Why the iPhone 5 won’t be different

Why the iPhone 5 won’t be different

PCMag just reviewed the non-Retina version of the 15-inch Apple MacBook Pro, and when it came to evaluating its design, we were stumped. It is a little thinner and a little lighter, but it is basically the same laptop design that Apple has been using for years.

Did we knock Apple for not innovating? Not at all, although we did note the laptop’s remarkable, shall we say, design consistency? The truth is the MacBook Pro has evolved into a kind of functional ideal where big design changes would either hurt usability or serve only as ornamentation. If it ain’t broke, don’t fix it. That is why I think the iPhone 5 is going to disappoint anyone who is hoping for a radical reinvention of the smartphone.

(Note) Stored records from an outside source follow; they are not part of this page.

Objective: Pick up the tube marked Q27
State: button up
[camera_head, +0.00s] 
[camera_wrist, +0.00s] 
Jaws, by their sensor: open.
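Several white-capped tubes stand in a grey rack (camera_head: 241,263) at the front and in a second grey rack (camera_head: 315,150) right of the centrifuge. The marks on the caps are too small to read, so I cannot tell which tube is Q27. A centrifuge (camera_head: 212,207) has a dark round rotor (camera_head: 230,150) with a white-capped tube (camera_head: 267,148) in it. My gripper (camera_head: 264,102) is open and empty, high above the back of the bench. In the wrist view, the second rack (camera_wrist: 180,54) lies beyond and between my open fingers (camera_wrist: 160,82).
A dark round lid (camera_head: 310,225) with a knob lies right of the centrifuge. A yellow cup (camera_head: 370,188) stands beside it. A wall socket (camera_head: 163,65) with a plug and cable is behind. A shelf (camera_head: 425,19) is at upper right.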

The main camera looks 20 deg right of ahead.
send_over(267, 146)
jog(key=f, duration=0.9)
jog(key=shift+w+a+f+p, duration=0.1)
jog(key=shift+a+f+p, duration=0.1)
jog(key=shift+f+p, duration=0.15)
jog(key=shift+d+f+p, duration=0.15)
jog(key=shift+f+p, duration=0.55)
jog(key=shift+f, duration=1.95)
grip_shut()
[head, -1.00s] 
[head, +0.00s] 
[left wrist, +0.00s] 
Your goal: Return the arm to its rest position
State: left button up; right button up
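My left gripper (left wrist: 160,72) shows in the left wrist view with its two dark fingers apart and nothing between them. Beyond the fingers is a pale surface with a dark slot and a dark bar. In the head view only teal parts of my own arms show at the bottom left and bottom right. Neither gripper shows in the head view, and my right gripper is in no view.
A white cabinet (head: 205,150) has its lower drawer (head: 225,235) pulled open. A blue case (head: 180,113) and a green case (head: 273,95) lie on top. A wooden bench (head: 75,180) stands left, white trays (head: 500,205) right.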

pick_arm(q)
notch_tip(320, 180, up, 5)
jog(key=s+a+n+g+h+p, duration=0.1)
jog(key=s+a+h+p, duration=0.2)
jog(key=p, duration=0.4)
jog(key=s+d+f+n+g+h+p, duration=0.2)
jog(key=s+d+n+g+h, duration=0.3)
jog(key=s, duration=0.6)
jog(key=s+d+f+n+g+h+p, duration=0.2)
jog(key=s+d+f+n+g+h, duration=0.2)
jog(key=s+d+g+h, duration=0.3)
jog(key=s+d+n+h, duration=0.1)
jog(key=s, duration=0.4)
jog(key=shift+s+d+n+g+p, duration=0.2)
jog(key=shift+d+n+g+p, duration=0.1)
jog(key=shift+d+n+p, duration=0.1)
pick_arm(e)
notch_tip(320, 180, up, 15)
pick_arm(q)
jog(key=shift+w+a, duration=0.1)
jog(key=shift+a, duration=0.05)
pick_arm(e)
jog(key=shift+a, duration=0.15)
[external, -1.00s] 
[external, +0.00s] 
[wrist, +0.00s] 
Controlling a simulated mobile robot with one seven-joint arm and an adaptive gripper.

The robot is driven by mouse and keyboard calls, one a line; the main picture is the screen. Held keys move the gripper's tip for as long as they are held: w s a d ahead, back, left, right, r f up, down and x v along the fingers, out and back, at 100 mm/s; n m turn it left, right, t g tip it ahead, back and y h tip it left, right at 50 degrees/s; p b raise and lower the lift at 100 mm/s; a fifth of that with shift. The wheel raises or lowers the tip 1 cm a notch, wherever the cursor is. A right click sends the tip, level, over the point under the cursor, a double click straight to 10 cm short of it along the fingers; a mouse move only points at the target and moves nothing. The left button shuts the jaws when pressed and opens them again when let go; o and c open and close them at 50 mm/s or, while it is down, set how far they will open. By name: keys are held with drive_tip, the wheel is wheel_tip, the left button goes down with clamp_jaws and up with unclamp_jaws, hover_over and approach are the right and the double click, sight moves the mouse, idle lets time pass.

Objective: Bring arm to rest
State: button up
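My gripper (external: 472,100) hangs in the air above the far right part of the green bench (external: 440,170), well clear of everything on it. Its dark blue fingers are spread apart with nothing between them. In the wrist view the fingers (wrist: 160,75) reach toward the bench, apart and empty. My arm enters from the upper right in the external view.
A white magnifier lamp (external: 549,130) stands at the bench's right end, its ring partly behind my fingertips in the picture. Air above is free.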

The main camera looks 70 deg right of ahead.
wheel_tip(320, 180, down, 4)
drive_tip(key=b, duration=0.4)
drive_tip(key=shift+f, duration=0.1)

I’m not alone in this assertion. Much as I am loath to rely on leaked images of the iPhone 5, I can’t pretend that I haven’t clicked through every sordid, photoshopped gallery on the Web. (And yes, we published a few on PCMag.com.) There is a lot of crap out there, but some of the photos are so good that they aren’t a stretch to believe. My favorite breakdown of the new iPhone 5’s design is Don Lehman’s on TheTechBlock. All the leaked details are there: unibody construction, new dock connector, and an ever-so-slightly elongated screen to support a new 16-by-9 aspect ratio.

And yet, it looks a lot like the iPhone 4S. Indeed, it looks a lot like the iPhone 4 and even the iPhone 3. Although I loved the steampunk-inspired iPhone 4 redesign, when it comes to the overall design and usability of the iPhone, the experience has been incredibly, shall we say, consistent? This is no accident. As Lehman notes:

All three of these phones build on Apple’s original vision of the iPhone. The hardware, software, specs, branding, marketing, and overall user experience gets a little better with each release. This refinement strategy helps generate actual profits. You get better at making the same thing year after year. You reduce parts. You streamline production. You make the messaging clearer. Consumers understand the narrative thread you have created and can follow along when you push new innovations.

If you want to know what makes Apple products “different,” those eight sentences are a pretty good place to start. Perhaps the most important lesson here is that Apple doesn’t embrace difference for difference’s sake. Indeed, one of the keys to Apple’s transformation under Steve Jobs was the winnowing of its product offerings to just four key product segments: pro laptop, pro desktop, consumer desktop, and consumer laptop. The company’s offerings are a tad more complex now—don’t forget Ping!—but the core focus is the same.

The MacBook, the MacBook Air, iMac, and Mac Pro haven’t changed in years. Is there any reason to think the iPhone 5 will be different?